The often desperate measures foreigners take to enter our borders—crossing deserts being packed into trucks, and surviving unspeakable brutalities—rightly provoke our anger and evoke our pity. Because of the pathos involved in this kind of illegal entry, we often overlook the fact that there is a far safer and common  way for would-be illegals to enter our country. It is a method of entry that should produce even more anger and disgust because of its blatant opportunism; even as it is more likely to result in arrangements that could be mutually profitable.

Some enterprising persons (both foreigners and citizens) have set up colleges to attract and often exploit foreign students. Some of these schools have foreign enrollment of 95 percent or more.

You’ve heard of diploma mills; welcome to its adjoining world of visa mills.

Most academics know how even venerable American schools seek the enrollment of foreign students whose wealthy parents pay full-freight tuition (and sometimes then some) to keep those desperate institutions afloat. But the colleges I am describing don’t even need to field a ping-pong, let alone a football team to attract students. Where there’s a market, profit-seeking gangs will follow.

The notion of establishing a college intended for an otherwise illegal alien market flabbergasted me some 20 years ago when I evaluated some categories of colleges for the State of Virginia. In my brief time (1999-2000) at Virginia’s State Council of Higher Education (SCHEV), I examined the credentials of marginal, for-profit colleges, which sometimes had high portions of foreign students. Their administrations were dominated by foreign men. At least one emphasized its ties with a foreign nation.   

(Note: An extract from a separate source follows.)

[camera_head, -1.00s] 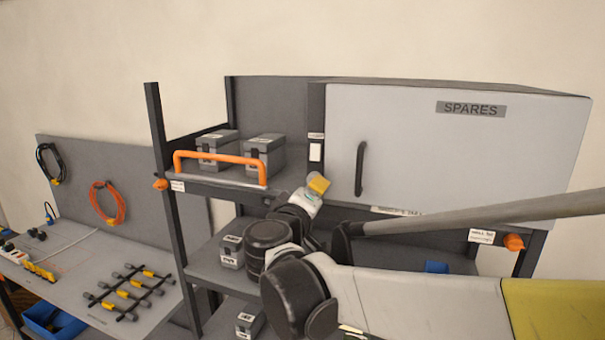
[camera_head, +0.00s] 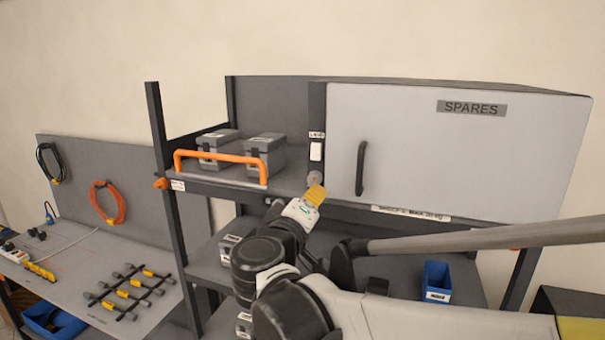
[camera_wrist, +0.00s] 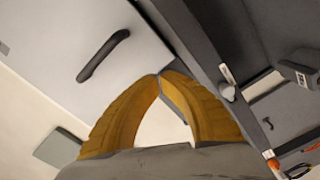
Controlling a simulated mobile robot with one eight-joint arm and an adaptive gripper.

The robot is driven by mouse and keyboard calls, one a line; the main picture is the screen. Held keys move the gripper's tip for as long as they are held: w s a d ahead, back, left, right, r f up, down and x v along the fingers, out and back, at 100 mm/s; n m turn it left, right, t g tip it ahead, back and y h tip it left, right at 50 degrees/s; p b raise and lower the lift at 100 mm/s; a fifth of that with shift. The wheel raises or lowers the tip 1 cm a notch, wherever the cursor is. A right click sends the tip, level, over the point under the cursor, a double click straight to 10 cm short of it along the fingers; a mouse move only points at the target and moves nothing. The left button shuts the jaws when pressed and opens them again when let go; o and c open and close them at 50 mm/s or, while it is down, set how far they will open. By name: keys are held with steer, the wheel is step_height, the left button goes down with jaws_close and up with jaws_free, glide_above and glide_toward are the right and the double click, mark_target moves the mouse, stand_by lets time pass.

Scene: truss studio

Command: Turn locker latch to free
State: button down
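The locker (camera_head: 440,150) is a grey box with a flat door marked SPARES and a dark upright handle (camera_head: 361,168). On the dark post left of the door are a white plate (camera_head: 316,151) and a small grey round knob (camera_head: 314,177), which looks like the latch. The knob also shows in the wrist view (camera_wrist: 228,93), right of my fingers. My gripper (camera_head: 317,192) has yellow fingers, just below the knob in the head view; contact is not visible. In the wrist view my gripper (camera_wrist: 162,75) has its fingertips together, with nothing held between them.
Left of the post, two grey cases (camera_head: 265,152) stand on the shelf behind an orange rail (camera_head: 220,157). A blue bin (camera_head: 437,281) sits on the lower shelf. A workbench (camera_head: 70,265) with tools stands at the left.

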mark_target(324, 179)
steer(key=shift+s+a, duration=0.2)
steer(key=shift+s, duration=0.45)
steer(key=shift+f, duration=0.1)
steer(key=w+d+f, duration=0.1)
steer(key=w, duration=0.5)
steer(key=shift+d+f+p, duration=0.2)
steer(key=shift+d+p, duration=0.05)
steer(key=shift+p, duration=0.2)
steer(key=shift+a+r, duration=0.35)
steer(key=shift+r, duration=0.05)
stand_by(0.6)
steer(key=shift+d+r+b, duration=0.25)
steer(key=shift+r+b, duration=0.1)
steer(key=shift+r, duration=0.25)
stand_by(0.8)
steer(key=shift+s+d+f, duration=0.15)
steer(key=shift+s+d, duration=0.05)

In one egregious instance, I found clear signs of dishonesty: the school claimed faculty who denied to me they had anything to do with the institution. Other faculty listed inflated their credentials. SCHEV did nothing, claiming the agency lacked the resources to do a thorough examination of each applicant for institutional approval.

Other schools had ties to foreign countries that compromised their integrity as academic institutions. The higher-ups then at SCHEV just shrugged their shoulders, saying the best the state government could do was emphasize a “buyer beware” mentality for consumers (a.k.a., gullible students).

My anecdotal evidence of such corruption was recently substantiated and expanded by the Center for Immigration Studies senior researcher David North (together with Rodney North), who examined 55 colleges throughout the United States. The Norths have systematically exposed a vast racket among dozens of marginal colleges, which rake in many millions of dollars from overseas visitors, who scarcely merit being called students.

But the Norths do more than expose the fraudulent nature of these rackets; they also expose the fraud of businesses pretending to be institutions of higher education for “students” interested only in gaining easy entrance into the country.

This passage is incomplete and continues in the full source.